Here’s what they thought:
Poll Results:
Poll results on X/Twitter and LinkedIn revealed that the majority of voters expected a negative outcome, with a only a small minority leaning towards a positive result.
The Case Study
Search engines rely primarily on whatever content they can find on a page to understand its subject and determine which search queries will be relevant. PLPs (product listing pages) serving as category hubs for ecommerce sites often just contain long lists of links, with minimal actual content of their own, and some SEOs have expressed concerns that these pages could appear “thin” to search engines.
Historically, many have considered it an SEO best practice to add “SEO content” to category pages to improve their rankings. In contrast, others have disputed this, citing low user engagement rates with this type of content and Google’s instructions to create content for humans, not bots.
We hypothesized that the SEO content on category pages was irrelevant and doing more harm than good, and that removing it would increase our customer’s rankings for the more relevant keywords remaining on the pages.
What Was changed
We deleted the SEO content at the bottom of the customer’s category pages.
Results
Our test analysis revealed that removing SEO content from category pages did lead to a statistically significant increase in organic traffic from mobile devices, while the influence on organic traffic from desktop devices was negligible:
Mobile devices |
Desktop devices |
Our best theory into why this impact was limited to the mobile device traffic was because the SEO content added to the scroll depth of the page and perhaps the was negatively impacting user experience.

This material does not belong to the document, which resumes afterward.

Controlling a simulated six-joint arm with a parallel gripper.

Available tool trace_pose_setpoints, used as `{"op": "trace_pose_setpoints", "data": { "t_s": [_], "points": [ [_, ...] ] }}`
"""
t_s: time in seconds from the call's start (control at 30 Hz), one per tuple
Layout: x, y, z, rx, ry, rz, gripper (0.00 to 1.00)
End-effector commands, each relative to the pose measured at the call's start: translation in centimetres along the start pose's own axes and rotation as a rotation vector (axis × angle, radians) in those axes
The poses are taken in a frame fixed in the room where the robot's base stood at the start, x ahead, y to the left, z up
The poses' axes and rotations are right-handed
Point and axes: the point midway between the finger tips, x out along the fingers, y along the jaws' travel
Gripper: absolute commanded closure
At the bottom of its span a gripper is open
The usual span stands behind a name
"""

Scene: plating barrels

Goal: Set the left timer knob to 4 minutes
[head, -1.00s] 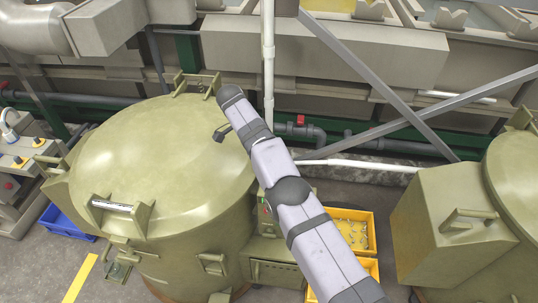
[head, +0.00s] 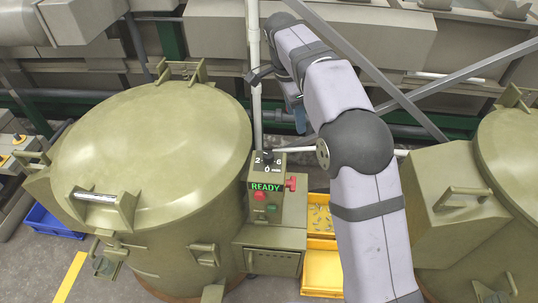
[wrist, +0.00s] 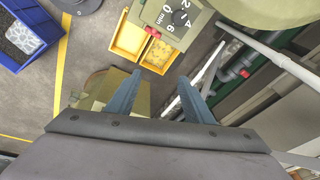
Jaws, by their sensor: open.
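A black timer knob (head: 268,159) tops the olive control box (head: 274,222) beside the left barrel. Its scale shows 2, 6 and 0; I cannot tell where the knob points. What appears to be the same knob (wrist: 181,18) shows at the top of the wrist view, with 0, min, 4 and 6 printed around it. My gripper (head: 296,118) is behind and right of the knob in the head view, apart from it. In the wrist view my gripper (wrist: 160,76) has its two blue fingers spread with nothing between them, below the knob in the picture.
The box has a READY display (head: 267,187), a red button (head: 259,196), a green button (head: 272,208) and a red lever (head: 291,182). The domed left barrel (head: 150,150) stands close by. Yellow bins (head: 322,270) lie right of the box. Diagonal grey struts cross behind my arm.

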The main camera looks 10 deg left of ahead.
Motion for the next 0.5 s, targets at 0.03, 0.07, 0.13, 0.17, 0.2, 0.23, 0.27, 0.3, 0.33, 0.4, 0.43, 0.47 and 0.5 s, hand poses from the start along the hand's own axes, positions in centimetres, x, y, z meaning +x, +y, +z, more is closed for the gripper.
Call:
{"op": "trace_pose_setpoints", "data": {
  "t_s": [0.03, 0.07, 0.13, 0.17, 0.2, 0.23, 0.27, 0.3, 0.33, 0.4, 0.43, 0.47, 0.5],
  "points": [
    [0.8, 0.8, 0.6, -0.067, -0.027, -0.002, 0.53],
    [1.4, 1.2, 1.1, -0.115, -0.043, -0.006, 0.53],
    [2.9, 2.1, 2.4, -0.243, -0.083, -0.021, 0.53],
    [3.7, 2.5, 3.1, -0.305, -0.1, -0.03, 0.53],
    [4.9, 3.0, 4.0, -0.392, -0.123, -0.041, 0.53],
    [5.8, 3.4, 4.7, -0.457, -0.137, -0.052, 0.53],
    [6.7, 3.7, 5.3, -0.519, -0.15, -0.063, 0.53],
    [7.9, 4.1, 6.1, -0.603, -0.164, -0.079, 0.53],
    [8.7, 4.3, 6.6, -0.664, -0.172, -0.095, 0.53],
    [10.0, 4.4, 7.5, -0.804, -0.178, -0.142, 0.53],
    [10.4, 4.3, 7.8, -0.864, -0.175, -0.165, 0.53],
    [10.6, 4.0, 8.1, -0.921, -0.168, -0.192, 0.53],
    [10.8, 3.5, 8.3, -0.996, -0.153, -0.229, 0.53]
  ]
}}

We followed up this experiment by retesting this hypothesis on another part of their site that hosted SEO bot-focused content – and saw a positive uplift to mobile traffic there as well! Seeing the same positive impact on multiple parts of their site help reaffirm our experiment results.
This week's experiment is a good example of why it's important to A/B test SEO changes rather than relying on the promise of SEO best practices.
How our SEO split tests work
The most important thing to know is that our case studies are based on controlled experiments with control and variant pages:
- By detecting changes in performance of the variant pages compared to the control, we know that the measured effect was not caused by seasonality, sitewide changes, Google algorithm updates, competitor changes, or any other external impact.
- The statistical analysis compares the actual outcome to a forecast, and comes with a confidence interval so we know how certain we are the effect is real.
- We measure the impact on organic traffic in order to capture changes to rankings and/or changes to clickthrough rate (more here).